Digital Input Primer
- 1 Introduction
- 2 Specifications
- 3 Using the Digital Inputs
- 3.1 Wiring a switch to a Digital Input
- 3.2 Monitoring the Position of a Relay
- 3.3 Detecting an External Voltage with an N-Channel MOSFET
- 3.4 Isolating a Digital Input with an Optocoupler
- 3.5 Detecting an External Voltage with an NPN Transistor
- 3.6 Using a Capacitive or Inductive Proximity Switch
- 3.7 Using an FSR or Variable Resistor as a Switch
- 4 Helpful Tips
Digital Inputs can be used to convey the state of various devices such as push buttons, limit switches, relays, or logic level outputs. They have two states: Low (or TRUE), and High (or FALSE). Any signal that is expected to interact with more than just these 2 states is inappropriate for this type of input.
Digital inputs are one of the easiest components to work with, since all that is required is a simple check to see which state they are in when an event triggers.
Digital Input Hardware Filter
There is built-in filtering on the digital input, to eliminate false triggering from electrical noise. The digital input is first RC filtered by a 15K/100nF node, which will reject noise of higher frequency than 1Khz. This filter generally eliminates the need to shield the digital input from inductive and capacitive coupling likely to occur in wiring harnesses. You can further reduce noise by externally filtering the input signal, but you will lose sensitivity in the process.
Digital Input Hysteresis
The digital input has hysteresis - that is, it will hold it’s current state (false or true), unless a large change occurs. To guarantee FALSE, the digital input must be at least 3.75V, and to guarantee TRUE, the digital input must be less than 1.25V.

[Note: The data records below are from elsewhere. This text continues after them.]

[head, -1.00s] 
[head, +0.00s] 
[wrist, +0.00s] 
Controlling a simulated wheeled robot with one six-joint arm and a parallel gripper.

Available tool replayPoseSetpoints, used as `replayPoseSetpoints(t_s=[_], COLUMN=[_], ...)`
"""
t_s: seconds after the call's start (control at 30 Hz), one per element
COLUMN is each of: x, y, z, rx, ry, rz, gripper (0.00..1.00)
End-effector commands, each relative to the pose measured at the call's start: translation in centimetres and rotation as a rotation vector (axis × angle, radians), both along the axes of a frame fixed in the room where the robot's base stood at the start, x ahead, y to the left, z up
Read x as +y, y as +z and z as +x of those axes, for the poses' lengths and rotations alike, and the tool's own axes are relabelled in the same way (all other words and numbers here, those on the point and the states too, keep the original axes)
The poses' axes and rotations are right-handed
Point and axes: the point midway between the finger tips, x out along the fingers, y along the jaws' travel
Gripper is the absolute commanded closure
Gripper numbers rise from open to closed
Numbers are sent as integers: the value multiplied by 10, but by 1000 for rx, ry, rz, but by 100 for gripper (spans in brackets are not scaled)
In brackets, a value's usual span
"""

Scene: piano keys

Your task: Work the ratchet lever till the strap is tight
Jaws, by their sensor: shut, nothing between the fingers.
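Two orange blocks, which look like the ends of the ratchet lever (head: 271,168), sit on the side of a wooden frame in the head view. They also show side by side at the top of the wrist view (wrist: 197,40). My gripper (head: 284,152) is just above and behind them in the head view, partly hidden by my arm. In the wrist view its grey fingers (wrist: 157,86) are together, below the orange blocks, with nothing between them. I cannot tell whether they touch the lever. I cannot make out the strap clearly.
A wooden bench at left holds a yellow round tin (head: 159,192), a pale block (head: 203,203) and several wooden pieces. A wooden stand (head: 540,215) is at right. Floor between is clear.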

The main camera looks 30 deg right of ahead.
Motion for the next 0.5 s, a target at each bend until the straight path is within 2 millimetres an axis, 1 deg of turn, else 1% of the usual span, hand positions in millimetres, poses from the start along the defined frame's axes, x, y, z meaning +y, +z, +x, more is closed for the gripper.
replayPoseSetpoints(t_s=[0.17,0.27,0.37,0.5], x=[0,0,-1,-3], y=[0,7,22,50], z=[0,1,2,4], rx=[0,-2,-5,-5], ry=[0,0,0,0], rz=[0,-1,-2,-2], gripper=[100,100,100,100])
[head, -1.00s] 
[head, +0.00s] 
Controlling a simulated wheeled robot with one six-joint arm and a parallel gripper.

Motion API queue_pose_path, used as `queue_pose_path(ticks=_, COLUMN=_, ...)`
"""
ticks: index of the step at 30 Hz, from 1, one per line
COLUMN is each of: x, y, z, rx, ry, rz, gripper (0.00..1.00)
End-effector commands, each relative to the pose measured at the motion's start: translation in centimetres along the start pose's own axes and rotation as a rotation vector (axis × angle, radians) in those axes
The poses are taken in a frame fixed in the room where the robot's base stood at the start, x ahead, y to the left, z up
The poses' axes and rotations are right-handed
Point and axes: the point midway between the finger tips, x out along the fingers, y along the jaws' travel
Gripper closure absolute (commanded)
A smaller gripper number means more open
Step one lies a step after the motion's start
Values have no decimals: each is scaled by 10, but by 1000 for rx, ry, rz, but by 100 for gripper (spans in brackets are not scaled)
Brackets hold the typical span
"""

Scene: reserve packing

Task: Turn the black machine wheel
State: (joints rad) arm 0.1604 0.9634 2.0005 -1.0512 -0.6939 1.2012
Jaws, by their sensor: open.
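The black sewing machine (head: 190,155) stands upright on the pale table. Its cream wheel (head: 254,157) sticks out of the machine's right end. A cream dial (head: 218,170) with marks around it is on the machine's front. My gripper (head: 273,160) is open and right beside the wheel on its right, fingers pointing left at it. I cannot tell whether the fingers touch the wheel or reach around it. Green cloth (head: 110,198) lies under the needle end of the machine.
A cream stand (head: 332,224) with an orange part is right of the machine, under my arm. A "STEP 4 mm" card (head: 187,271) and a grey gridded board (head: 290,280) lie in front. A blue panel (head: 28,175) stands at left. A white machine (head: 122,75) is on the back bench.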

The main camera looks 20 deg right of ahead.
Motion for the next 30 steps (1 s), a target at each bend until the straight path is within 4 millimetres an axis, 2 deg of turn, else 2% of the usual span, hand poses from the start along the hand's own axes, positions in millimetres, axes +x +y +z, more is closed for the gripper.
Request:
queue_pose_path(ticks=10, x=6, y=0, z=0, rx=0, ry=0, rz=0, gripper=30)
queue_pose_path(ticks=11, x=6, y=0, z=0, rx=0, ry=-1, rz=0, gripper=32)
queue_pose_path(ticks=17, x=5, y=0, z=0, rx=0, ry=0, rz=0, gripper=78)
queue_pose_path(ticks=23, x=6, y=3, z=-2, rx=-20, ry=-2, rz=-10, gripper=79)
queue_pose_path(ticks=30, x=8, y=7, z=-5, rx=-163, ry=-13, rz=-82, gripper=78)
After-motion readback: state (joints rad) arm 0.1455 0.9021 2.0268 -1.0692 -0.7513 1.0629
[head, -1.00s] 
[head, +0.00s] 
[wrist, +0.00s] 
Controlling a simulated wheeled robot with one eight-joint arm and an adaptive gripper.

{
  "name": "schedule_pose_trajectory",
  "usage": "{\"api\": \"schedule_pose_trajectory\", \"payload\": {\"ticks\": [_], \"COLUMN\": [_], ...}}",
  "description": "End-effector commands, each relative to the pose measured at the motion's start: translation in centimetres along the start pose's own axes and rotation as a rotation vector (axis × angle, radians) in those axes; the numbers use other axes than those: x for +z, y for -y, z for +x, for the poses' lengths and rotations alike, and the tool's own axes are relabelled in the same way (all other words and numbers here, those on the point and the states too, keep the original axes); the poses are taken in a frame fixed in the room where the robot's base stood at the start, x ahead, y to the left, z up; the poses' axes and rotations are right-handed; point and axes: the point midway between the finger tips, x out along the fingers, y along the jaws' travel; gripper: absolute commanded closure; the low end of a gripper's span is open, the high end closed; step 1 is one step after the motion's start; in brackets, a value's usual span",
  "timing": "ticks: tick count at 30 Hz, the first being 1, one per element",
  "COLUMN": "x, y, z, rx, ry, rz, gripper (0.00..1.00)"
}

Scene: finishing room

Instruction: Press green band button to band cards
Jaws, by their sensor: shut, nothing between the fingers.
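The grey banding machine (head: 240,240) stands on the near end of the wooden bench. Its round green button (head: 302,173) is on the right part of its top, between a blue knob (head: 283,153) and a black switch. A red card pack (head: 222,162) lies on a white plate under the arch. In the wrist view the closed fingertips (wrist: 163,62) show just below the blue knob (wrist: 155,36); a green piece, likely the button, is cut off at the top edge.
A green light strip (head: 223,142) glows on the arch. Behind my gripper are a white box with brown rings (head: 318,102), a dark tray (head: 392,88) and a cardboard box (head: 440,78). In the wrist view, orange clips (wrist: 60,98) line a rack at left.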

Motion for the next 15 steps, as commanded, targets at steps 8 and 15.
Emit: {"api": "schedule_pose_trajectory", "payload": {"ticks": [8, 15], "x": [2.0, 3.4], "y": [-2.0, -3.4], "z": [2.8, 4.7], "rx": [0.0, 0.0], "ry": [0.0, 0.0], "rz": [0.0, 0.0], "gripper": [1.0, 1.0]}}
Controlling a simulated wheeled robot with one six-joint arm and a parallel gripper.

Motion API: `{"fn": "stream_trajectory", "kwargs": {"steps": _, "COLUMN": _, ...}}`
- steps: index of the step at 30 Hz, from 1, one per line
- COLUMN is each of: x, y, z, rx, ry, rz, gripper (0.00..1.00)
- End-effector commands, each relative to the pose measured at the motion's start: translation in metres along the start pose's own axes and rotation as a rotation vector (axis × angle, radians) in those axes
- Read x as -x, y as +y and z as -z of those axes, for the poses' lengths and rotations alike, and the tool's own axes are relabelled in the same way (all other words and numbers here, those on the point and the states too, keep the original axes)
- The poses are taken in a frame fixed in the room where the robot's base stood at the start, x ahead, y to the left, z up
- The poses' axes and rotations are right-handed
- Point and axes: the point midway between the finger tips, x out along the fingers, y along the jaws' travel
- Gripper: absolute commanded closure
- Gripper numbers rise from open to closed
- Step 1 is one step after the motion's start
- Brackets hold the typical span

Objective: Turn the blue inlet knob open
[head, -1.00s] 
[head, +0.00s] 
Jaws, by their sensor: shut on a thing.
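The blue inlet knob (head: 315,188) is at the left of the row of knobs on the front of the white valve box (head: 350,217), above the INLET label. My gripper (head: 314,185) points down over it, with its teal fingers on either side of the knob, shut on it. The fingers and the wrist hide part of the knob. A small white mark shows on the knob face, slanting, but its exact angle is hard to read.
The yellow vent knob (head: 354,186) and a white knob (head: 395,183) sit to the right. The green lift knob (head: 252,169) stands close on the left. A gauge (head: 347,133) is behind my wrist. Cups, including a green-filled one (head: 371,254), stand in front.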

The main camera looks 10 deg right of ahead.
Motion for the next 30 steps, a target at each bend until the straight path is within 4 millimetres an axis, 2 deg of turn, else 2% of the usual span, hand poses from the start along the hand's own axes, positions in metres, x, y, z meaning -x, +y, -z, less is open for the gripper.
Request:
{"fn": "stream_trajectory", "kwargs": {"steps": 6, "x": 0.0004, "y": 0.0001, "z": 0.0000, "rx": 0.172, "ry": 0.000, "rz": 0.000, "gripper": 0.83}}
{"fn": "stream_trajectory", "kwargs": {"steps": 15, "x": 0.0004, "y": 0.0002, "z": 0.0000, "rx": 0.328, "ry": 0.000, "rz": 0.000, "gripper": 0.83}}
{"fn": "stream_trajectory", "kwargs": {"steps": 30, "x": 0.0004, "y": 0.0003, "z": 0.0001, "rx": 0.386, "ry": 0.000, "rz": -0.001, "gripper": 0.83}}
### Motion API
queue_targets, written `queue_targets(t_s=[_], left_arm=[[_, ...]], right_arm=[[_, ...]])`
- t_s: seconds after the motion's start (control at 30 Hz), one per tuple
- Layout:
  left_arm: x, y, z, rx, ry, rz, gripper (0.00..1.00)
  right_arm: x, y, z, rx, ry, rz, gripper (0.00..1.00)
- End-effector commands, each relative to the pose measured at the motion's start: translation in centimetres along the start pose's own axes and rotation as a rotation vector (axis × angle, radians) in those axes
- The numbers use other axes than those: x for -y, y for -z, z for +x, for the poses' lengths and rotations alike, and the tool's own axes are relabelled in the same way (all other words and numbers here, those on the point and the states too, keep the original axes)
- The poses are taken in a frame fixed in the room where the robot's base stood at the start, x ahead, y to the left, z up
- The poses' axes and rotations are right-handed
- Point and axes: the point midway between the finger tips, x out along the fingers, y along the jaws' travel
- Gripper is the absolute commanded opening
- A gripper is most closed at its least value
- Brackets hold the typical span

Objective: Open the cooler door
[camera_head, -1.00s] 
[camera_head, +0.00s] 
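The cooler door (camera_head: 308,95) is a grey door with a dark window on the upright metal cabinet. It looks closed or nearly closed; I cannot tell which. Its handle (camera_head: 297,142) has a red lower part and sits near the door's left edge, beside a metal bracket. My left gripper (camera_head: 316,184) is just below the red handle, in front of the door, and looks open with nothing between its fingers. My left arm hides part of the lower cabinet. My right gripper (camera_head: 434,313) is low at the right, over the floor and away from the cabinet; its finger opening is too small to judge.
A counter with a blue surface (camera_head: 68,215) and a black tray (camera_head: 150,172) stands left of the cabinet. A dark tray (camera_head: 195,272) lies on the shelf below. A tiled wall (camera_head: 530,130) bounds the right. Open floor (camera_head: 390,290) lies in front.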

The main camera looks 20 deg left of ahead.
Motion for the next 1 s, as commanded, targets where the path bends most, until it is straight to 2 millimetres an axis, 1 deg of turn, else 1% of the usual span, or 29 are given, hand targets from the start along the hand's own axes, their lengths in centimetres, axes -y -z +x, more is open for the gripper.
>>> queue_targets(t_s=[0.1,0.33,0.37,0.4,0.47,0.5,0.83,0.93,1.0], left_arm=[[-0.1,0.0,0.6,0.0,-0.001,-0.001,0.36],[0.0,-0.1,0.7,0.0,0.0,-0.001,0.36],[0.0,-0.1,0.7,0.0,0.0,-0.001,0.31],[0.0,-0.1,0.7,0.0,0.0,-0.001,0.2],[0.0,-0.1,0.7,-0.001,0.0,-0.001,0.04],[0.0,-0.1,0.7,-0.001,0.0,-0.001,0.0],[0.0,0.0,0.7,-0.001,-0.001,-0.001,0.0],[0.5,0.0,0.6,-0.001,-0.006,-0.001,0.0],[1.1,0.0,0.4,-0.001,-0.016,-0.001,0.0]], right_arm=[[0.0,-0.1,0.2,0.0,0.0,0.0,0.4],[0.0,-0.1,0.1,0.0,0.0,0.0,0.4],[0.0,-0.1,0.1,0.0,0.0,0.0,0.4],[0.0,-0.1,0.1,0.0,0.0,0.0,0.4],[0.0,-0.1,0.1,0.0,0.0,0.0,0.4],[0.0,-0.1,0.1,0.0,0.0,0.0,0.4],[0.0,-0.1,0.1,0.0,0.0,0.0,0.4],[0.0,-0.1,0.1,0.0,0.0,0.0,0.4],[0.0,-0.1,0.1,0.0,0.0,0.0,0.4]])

Digital Input Sampling Characteristics
The state of the digital inputs are reported back to the PC periodically. During this sampling period, if a digital input was true for greater than 4.0ms, the digital input is guaranteed to be reported as true in software. This makes the digital input much more sensitive to reporting TRUE state, and makes it useful to watch for short events. Any Digital Input True events of less than 1.5ms are never reported.
The digital inputs have a built in 15K pull-up resistor. By connecting external circuitry, and forcing the input to Ground, the Digital Input in software will read as TRUE. The default state is FALSE - when you have nothing connected, or your circuitry (switch, etc) is not pulling the input to ground.
Using the Digital Inputs
Here are some circuit diagrams that illustrate how to connect various devices to the digital inputs on your Phidget.
Wiring a switch to a Digital Input
Closing the switch causes the digital input to report TRUE.
Monitoring the Position of a Relay
The relay contact can be treated as a switch, and wired up similarly. When the relay contact is closed, the Digital Input will report TRUE.
Detecting an External Voltage with an N-Channel MOSFET
A MOSFET can be used to detect the presence of an external voltage. The external voltage will turn on the MOSFET, causing it to short the Digital Input to Ground. If the MOSFET is conducting > 270uA, the Digital Input is guaranteed to report TRUE. If the MOSFET is conducting < 67uA, the Digital Input is guaranteed to report FALSE. The voltage level required to turn on the MOSFET depends on the make of of MOSFET you are using. Typical values are 2V-6V.
Isolating a Digital Input with an Optocoupler
When driving current through the LED, the Digital Input will report TRUE. The amount of current required will depend on the optocoupler used. Design to sink at least 270uA to cause the digital input to report TRUE, and less than 67uA to report FALSE.
Detecting an External Voltage with an NPN Transistor
This circuit can be used to measure if a battery is connected, or if 12V (for example) is on a wire. By designing to have Collector-Emitter current > 270uA, the digital input will report TRUE.
Using a Capacitive or Inductive Proximity Switch
Capacitive proximity switches can detect the presence of nearby non-metallic objects, whereas inductive proximity switches can detect only the presence of metallic objects. To properly interface one of these proximity switches to the digital inputs, a 3-wire proximity switch is required, as well as an external power supply. We have checked the following switch from Automation Direct to verify that it works with the Digital Inputs. Similar capacitive or inductive proximity switches from other manufacturers should work just as well.
|Manufacturer||Web Page||Capacitive Part No.||Inductive Part No.|
|Automation Direct||www.automationdirect.com||CT1 Series||AM1 Series|
Using an FSR or Variable Resistor as a Switch
The digital inputs can be easily wired to use many variable resistors as switches. If the resistance falls below 3.75k Ohms, the Digital Input will go TRUE. If the resistance rises above 75k Ohms, the Digital Input will go FALSE.
- 125 samples/sec is for each individual channel, not split between all channels.
- You can't "turn off" unused channels to improve update rate on the active channels.
- This value is already close to the spec for our USB processor, so there isn't much room for users to tinker with this spec.